Talking about what is referred to in the IMF report as “longer-term policy challenges” which “remain daunting”, the MEP explained that matters such as population ageing, energy policy, education and competitiveness will always be challenging, even for countries like Germany. However, they are ‘daunting’ because on all four counts, Malta is lagging behind other EU states, said Prof. Scicluna.
In the education sector, the country still has the highest rate of early school leavers and university enrolment is still low (about 25% of the age cohort when it should be 50%).

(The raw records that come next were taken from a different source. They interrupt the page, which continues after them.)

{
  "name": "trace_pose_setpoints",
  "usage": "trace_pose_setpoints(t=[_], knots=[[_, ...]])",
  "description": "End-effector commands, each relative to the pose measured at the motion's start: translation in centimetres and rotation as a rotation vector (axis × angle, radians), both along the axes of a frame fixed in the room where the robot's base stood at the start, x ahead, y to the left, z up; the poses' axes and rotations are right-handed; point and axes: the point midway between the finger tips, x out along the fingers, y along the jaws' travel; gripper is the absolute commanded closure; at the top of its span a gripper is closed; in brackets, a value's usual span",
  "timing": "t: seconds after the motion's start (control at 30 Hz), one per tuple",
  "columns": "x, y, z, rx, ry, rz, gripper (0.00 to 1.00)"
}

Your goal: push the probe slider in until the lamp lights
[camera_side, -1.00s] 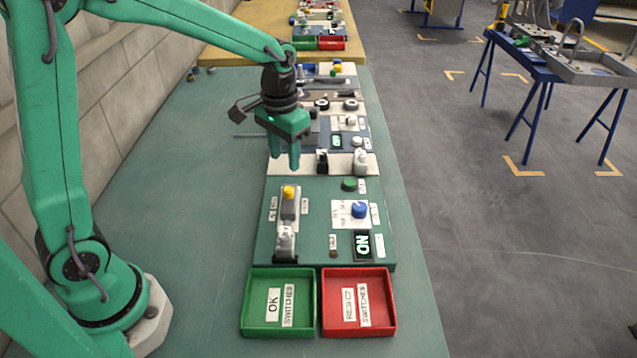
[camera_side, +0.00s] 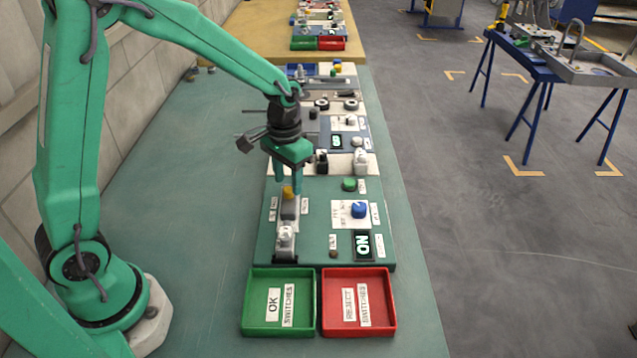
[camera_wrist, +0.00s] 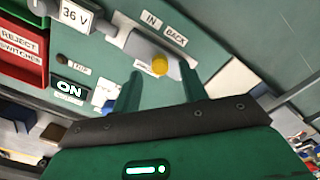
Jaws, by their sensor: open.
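The probe slider is a grey block on a light rail with a yellow knob (camera_side: 288,193), on the near green panel (camera_side: 315,215). My gripper (camera_side: 287,187) is open, its fingers low over the knob. In the wrist view the knob (camera_wrist: 159,65) shows between the two green fingers (camera_wrist: 160,78), near their tips; I see no clear contact. IN and BACK labels (camera_wrist: 163,27) lie beside the rail. A small brown lamp (camera_side: 333,254) by the LAMP label looks dark. A black display (camera_side: 362,245) shows ON in lit letters.
A white 36 V block (camera_wrist: 75,15) sits at the rail's near end. A blue knob (camera_side: 359,209) and a green button (camera_side: 349,184) stand to the right. Green (camera_side: 246,300) and red (camera_side: 390,300) trays lie in front. More panels stand behind; the bench at left is clear.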

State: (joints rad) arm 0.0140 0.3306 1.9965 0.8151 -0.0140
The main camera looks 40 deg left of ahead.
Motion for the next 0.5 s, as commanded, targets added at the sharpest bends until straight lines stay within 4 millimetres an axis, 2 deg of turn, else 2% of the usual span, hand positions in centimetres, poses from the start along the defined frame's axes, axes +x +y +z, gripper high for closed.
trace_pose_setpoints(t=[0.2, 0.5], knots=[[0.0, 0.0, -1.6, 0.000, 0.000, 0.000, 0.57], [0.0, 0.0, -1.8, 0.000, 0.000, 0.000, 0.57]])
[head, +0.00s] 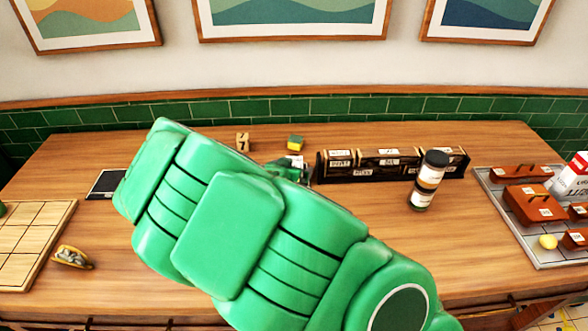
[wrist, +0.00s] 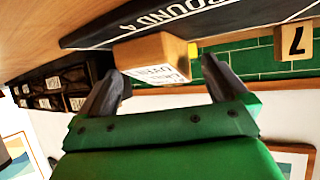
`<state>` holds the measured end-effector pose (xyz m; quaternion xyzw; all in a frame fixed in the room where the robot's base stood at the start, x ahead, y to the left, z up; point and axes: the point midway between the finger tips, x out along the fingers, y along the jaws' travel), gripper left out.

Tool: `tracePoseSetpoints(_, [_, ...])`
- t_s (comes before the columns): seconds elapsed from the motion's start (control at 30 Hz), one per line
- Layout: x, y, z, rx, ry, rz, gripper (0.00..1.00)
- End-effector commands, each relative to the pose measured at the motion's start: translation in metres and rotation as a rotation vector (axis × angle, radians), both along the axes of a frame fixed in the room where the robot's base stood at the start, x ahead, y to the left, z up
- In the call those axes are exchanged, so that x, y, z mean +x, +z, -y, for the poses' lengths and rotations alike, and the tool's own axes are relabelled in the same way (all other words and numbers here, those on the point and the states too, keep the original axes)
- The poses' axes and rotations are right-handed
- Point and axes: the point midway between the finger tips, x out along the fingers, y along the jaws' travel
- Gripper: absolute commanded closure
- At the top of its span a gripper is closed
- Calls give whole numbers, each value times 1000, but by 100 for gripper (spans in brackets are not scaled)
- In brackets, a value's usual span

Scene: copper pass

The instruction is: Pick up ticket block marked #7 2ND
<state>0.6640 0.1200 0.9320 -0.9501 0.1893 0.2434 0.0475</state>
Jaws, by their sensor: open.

As for the issue of population ageing, he said that after 10 years of discussion, the reform of the pensions system is still incomplete. He clarified that he is not pushing towards the second pillar, at least not until the debt ratio is lowered, but, as the IMF said: “The projected increase in ageing-related expenditures is twice the EU average, reflecting an expected sharp rise in dependency ratios that renders the current pay-as-you-go system unsustainable.”
In the energy sector, the inefficient power stations operating past their due date have made it very difficult for the economy to reduce its dependence on energy imports and keep costs to reasonable proportions.
And finally, the IMF referred to the need to further improve competitiveness. The country’s relative price index (meaning the inflation rate vis-à-vis our competitors worldwide) has increased by about 15%, while that of Germany, France and the UK remained flat, noted the MEP.
“How are we expected to compete with such a high rate of relative prices? Clearly, a new government has to put economic governance on top of the agenda. We have to be transparent and come clean,” he said, warning that the country has a tough road ahead.